**What you have to do**: The listing below holds a line with "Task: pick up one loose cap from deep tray" and a later line with "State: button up". Write out those two lines and every line between them, exactly, and nothing else.
______________________________
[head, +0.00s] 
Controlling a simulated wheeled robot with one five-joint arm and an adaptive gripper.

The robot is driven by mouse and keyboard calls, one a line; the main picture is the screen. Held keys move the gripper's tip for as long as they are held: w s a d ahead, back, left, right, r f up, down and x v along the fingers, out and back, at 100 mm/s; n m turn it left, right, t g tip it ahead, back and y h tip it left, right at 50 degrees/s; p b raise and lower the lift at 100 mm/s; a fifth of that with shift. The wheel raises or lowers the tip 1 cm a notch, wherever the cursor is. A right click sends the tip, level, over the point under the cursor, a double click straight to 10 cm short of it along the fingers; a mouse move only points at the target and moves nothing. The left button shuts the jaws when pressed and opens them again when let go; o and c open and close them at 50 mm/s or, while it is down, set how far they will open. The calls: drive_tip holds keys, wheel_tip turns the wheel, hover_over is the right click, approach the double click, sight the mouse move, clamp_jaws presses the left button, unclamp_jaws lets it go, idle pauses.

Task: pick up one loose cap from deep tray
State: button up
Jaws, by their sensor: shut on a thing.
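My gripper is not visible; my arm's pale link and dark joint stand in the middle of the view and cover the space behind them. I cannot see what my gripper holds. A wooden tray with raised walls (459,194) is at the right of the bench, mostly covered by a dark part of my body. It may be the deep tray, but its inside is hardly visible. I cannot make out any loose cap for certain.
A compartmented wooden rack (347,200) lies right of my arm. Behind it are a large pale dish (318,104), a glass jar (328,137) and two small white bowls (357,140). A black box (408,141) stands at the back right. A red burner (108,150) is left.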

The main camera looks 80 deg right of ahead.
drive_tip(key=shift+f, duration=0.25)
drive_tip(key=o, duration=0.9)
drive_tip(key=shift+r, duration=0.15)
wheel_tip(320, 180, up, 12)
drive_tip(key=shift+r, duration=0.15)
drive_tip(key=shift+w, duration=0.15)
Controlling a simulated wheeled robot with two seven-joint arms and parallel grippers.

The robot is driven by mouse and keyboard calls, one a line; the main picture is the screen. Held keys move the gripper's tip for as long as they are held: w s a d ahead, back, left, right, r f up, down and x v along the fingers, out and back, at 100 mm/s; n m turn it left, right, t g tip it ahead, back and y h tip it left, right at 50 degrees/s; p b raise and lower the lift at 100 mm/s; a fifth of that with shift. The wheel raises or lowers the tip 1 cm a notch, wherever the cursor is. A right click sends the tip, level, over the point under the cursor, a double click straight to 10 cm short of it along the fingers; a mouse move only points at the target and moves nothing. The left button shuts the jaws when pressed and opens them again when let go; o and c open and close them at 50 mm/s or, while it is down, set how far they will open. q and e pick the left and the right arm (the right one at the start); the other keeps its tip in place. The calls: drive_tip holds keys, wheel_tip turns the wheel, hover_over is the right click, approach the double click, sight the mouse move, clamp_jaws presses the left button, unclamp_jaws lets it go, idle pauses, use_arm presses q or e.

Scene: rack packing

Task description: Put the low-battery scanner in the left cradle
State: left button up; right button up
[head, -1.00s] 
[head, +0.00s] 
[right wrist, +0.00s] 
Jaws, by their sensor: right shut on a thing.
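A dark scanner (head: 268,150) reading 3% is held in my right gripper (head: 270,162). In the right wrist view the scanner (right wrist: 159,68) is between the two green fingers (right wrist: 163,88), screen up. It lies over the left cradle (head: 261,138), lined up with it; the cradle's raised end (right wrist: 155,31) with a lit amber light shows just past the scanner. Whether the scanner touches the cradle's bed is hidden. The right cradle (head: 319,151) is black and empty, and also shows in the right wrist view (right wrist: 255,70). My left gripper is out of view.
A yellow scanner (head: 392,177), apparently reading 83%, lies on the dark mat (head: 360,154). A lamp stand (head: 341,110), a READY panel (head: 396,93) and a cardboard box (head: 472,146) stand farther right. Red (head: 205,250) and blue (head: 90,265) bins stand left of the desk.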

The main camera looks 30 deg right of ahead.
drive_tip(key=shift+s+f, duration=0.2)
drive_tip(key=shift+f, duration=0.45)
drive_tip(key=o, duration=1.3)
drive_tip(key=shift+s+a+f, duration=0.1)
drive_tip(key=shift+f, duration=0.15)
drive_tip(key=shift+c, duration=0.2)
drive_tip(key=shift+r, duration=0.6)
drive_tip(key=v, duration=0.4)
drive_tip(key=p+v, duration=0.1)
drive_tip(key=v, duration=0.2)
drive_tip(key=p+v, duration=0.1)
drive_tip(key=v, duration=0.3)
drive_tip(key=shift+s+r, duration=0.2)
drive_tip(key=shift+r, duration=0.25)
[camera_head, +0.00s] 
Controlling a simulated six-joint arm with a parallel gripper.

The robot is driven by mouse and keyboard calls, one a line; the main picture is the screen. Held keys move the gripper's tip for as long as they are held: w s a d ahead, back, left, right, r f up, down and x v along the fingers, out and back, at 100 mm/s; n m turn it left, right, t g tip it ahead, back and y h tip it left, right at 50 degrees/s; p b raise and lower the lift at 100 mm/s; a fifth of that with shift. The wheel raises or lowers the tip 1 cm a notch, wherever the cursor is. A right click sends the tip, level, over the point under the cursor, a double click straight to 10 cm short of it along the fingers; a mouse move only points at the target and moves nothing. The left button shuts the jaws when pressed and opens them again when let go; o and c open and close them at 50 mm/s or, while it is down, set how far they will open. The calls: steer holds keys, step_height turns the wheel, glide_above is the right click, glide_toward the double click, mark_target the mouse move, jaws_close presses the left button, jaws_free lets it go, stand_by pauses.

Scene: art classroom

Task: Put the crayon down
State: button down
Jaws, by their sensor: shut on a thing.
______________________________
**Exercise answer**:
Task: pick up one loose cap from deep tray
State: button up

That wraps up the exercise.